**TASK INSTRUCTIONS:**
Extract the text of every entry below exactly; leave images out.
## start SUPPLIED DATA
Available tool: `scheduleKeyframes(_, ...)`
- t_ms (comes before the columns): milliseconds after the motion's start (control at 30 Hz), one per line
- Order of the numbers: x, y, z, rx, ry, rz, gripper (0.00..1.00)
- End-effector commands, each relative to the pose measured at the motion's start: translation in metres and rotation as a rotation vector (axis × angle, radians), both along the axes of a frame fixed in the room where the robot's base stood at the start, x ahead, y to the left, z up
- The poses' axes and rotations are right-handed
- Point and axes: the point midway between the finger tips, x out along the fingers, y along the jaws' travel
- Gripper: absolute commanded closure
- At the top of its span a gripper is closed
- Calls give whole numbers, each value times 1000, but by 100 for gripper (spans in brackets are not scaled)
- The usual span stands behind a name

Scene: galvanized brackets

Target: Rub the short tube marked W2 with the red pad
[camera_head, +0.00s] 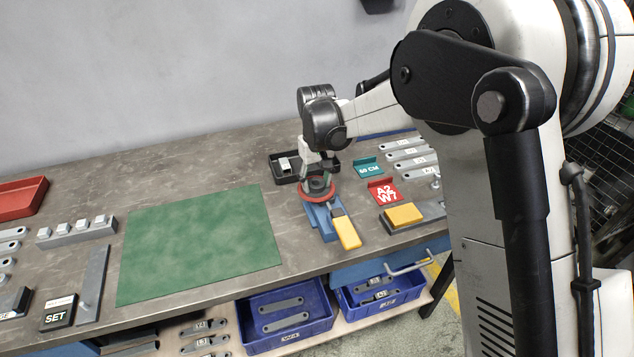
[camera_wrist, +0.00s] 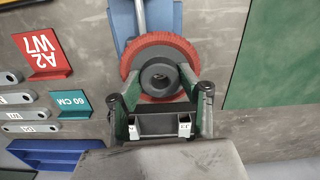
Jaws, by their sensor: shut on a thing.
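The red pad (camera_wrist: 137,58) is a round red disc with a dark grey ring-shaped hub. My gripper (camera_wrist: 160,82) is shut on this hub in the wrist view. In the head view my gripper (camera_head: 318,176) points down, with the red pad (camera_head: 305,196) at its tip. The pad is over or against a blue holder (camera_head: 325,228); I cannot tell whether they touch. A metal rod (camera_wrist: 140,14) lies along the blue holder in the wrist view. I cannot read a W2 mark on any tube.
A yellow-handled tool (camera_head: 347,233) lies by the holder. A red A2 W7 sign (camera_head: 385,192), a teal 60 CM sign (camera_head: 368,168) and a black tray (camera_head: 283,178) stand nearby. A yellow block (camera_head: 403,214) is to the right. The green mat (camera_head: 200,240) is bare.

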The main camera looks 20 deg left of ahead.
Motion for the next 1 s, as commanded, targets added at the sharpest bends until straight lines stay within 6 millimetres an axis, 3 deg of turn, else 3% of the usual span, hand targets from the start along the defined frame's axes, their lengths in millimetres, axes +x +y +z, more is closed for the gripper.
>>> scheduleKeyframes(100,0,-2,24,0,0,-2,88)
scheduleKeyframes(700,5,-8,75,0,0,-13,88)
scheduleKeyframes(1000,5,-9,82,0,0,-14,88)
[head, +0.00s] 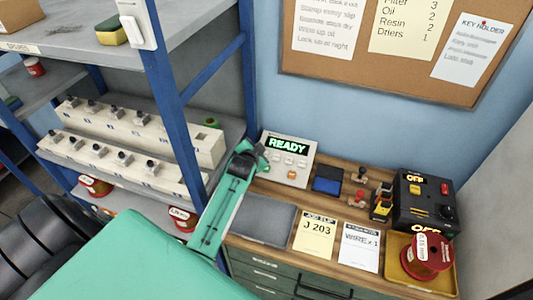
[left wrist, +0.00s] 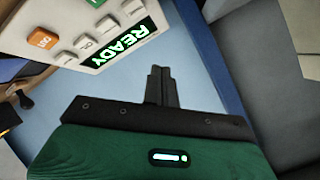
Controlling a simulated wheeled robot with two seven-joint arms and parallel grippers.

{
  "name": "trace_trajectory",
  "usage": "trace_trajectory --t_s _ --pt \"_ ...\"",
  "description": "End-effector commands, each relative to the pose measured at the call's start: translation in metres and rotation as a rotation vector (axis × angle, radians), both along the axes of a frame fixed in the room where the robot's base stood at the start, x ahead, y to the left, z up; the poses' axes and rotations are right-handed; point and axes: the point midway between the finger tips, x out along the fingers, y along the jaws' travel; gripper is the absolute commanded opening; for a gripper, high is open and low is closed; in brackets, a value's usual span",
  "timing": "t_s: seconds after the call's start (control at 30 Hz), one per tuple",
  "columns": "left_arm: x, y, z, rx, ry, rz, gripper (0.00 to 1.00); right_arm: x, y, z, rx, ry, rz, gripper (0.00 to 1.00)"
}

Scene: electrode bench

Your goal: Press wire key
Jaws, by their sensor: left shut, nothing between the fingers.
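The white key panel (head: 285,178) stands on the wooden bench against the wall, with a green lit display reading READY (head: 288,146). It also shows upside down in the left wrist view (left wrist: 75,12), with its display (left wrist: 122,42), several white keys (left wrist: 86,42) and an orange key (left wrist: 43,38). Key labels are too small or cut off to tell which is the wire key. My left gripper (head: 263,160) is at the panel's left side; its fingers (left wrist: 161,72) are shut and empty, beside the display end. Contact with the panel cannot be told. My right gripper is not in view.
Blue shelf posts (head: 170,75) and racks of sockets (head: 125,160) stand left of my arm. A grey mat (head: 258,220), blue pad (head: 327,180), paper slips (head: 315,235), black switch box (head: 425,200) and yellow tray (head: 395,270) with a red spool (head: 430,255) occupy the bench.

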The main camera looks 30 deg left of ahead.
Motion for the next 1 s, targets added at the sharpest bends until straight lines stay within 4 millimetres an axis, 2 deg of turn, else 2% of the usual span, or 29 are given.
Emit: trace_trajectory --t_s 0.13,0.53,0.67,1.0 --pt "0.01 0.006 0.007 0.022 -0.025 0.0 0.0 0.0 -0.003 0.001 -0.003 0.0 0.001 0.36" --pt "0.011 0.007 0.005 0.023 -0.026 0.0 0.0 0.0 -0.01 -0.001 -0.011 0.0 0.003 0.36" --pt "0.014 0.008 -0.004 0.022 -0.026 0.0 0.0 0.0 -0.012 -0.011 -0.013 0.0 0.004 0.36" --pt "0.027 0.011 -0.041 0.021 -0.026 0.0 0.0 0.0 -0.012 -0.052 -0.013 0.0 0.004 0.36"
## end SUPPLIED DATA
**RESPONSE TO THIS TASK:**
Available tool: `scheduleKeyframes(_, ...)`
- t_ms (comes before the columns): milliseconds after the motion's start (control at 30 Hz), one per line
- Order of the numbers: x, y, z, rx, ry, rz, gripper (0.00..1.00)
- End-effector commands, each relative to the pose measured at the motion's start: translation in metres and rotation as a rotation vector (axis × angle, radians), both along the axes of a frame fixed in the room where the robot's base stood at the start, x ahead, y to the left, z up
- The poses' axes and rotations are right-handed
- Point and axes: the point midway between the finger tips, x out along the fingers, y along the jaws' travel
- Gripper: absolute commanded closure
- At the top of its span a gripper is closed
- Calls give whole numbers, each value times 1000, but by 100 for gripper (spans in brackets are not scaled)
- The usual span stands behind a name

Scene: galvanized brackets

Target: Rub the short tube marked W2 with the red pad
[camera_head, +0.00s] 
[camera_wrist, +0.00s] 
Jaws, by their sensor: shut on a thing.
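The red pad (camera_wrist: 137,58) is a round red disc with a dark grey ring-shaped hub. My gripper (camera_wrist: 160,82) is shut on this hub in the wrist view. In the head view my gripper (camera_head: 318,176) points down, with the red pad (camera_head: 305,196) at its tip. The pad is over or against a blue holder (camera_head: 325,228); I cannot tell whether they touch. A metal rod (camera_wrist: 140,14) lies along the blue holder in the wrist view. I cannot read a W2 mark on any tube.
A yellow-handled tool (camera_head: 347,233) lies by the holder. A red A2 W7 sign (camera_head: 385,192), a teal 60 CM sign (camera_head: 368,168) and a black tray (camera_head: 283,178) stand nearby. A yellow block (camera_head: 403,214) is to the right. The green mat (camera_head: 200,240) is bare.

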The main camera looks 20 deg left of ahead.
Motion for the next 1 s, as commanded, targets added at the sharpest bends until straight lines stay within 6 millimetres an axis, 3 deg of turn, else 3% of the usual span, hand targets from the start along the defined frame's axes, their lengths in millimetres, axes +x +y +z, more is closed for the gripper.
>>> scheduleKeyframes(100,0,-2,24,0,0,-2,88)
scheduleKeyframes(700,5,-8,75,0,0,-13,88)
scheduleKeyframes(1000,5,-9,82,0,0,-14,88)
[head, +0.00s] 
[left wrist, +0.00s] 
Controlling a simulated wheeled robot with two seven-joint arms and parallel grippers.

{
  "name": "trace_trajectory",
  "usage": "trace_trajectory --t_s _ --pt \"_ ...\"",
  "description": "End-effector commands, each relative to the pose measured at the call's start: translation in metres and rotation as a rotation vector (axis × angle, radians), both along the axes of a frame fixed in the room where the robot's base stood at the start, x ahead, y to the left, z up; the poses' axes and rotations are right-handed; point and axes: the point midway between the finger tips, x out along the fingers, y along the jaws' travel; gripper is the absolute commanded opening; for a gripper, high is open and low is closed; in brackets, a value's usual span",
  "timing": "t_s: seconds after the call's start (control at 30 Hz), one per tuple",
  "columns": "left_arm: x, y, z, rx, ry, rz, gripper (0.00 to 1.00); right_arm: x, y, z, rx, ry, rz, gripper (0.00 to 1.00)"
}

Scene: electrode bench

Your goal: Press wire key
Jaws, by their sensor: left shut, nothing between the fingers.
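The white key panel (head: 285,178) stands on the wooden bench against the wall, with a green lit display reading READY (head: 288,146). It also shows upside down in the left wrist view (left wrist: 75,12), with its display (left wrist: 122,42), several white keys (left wrist: 86,42) and an orange key (left wrist: 43,38). Key labels are too small or cut off to tell which is the wire key. My left gripper (head: 263,160) is at the panel's left side; its fingers (left wrist: 161,72) are shut and empty, beside the display end. Contact with the panel cannot be told. My right gripper is not in view.
Blue shelf posts (head: 170,75) and racks of sockets (head: 125,160) stand left of my arm. A grey mat (head: 258,220), blue pad (head: 327,180), paper slips (head: 315,235), black switch box (head: 425,200) and yellow tray (head: 395,270) with a red spool (head: 430,255) occupy the bench.

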The main camera looks 30 deg left of ahead.
Motion for the next 1 s, targets added at the sharpest bends until straight lines stay within 4 millimetres an axis, 2 deg of turn, else 2% of the usual span, or 29 are given.
Emit: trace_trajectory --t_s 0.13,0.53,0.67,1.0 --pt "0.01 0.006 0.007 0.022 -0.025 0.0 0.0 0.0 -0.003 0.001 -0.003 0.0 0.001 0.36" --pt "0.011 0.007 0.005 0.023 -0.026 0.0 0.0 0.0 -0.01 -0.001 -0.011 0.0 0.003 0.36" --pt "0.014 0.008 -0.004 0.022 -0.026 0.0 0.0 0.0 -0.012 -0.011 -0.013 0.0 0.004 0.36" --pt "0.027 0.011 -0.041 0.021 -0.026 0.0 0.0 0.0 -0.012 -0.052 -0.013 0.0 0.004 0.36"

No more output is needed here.